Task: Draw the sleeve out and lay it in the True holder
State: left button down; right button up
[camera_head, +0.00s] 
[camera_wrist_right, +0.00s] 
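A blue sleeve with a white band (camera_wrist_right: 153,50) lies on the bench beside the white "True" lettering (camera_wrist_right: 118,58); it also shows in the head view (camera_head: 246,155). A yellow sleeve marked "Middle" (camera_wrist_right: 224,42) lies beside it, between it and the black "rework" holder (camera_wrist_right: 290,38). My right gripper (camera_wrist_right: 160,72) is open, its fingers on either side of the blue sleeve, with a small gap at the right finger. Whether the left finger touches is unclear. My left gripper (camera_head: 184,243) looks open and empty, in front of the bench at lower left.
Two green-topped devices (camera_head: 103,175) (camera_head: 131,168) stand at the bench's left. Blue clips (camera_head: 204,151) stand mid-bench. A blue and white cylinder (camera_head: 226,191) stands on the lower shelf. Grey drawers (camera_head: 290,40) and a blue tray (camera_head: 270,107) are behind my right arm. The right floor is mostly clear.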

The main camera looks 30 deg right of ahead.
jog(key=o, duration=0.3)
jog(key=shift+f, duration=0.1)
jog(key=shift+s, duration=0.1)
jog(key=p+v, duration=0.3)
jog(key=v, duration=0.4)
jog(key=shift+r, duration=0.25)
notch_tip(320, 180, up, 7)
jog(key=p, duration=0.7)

#####

Task statement
Begin with the line that contains "State: left button down; right button up" and quote each line after it exactly, stopping after the last line of the data.

Exercise answer
State: left button down; right button up
[camera_head, +0.00s] 
[camera_wrist_right, +0.00s] 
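A blue sleeve with a white band (camera_wrist_right: 153,50) lies on the bench beside the white "True" lettering (camera_wrist_right: 118,58); it also shows in the head view (camera_head: 246,155). A yellow sleeve marked "Middle" (camera_wrist_right: 224,42) lies beside it, between it and the black "rework" holder (camera_wrist_right: 290,38). My right gripper (camera_wrist_right: 160,72) is open, its fingers on either side of the blue sleeve, with a small gap at the right finger. Whether the left finger touches is unclear. My left gripper (camera_head: 184,243) looks open and empty, in front of the bench at lower left.
Two green-topped devices (camera_head: 103,175) (camera_head: 131,168) stand at the bench's left. Blue clips (camera_head: 204,151) stand mid-bench. A blue and white cylinder (camera_head: 226,191) stands on the lower shelf. Grey drawers (camera_head: 290,40) and a blue tray (camera_head: 270,107) are behind my right arm. The right floor is mostly clear.

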The main camera looks 30 deg right of ahead.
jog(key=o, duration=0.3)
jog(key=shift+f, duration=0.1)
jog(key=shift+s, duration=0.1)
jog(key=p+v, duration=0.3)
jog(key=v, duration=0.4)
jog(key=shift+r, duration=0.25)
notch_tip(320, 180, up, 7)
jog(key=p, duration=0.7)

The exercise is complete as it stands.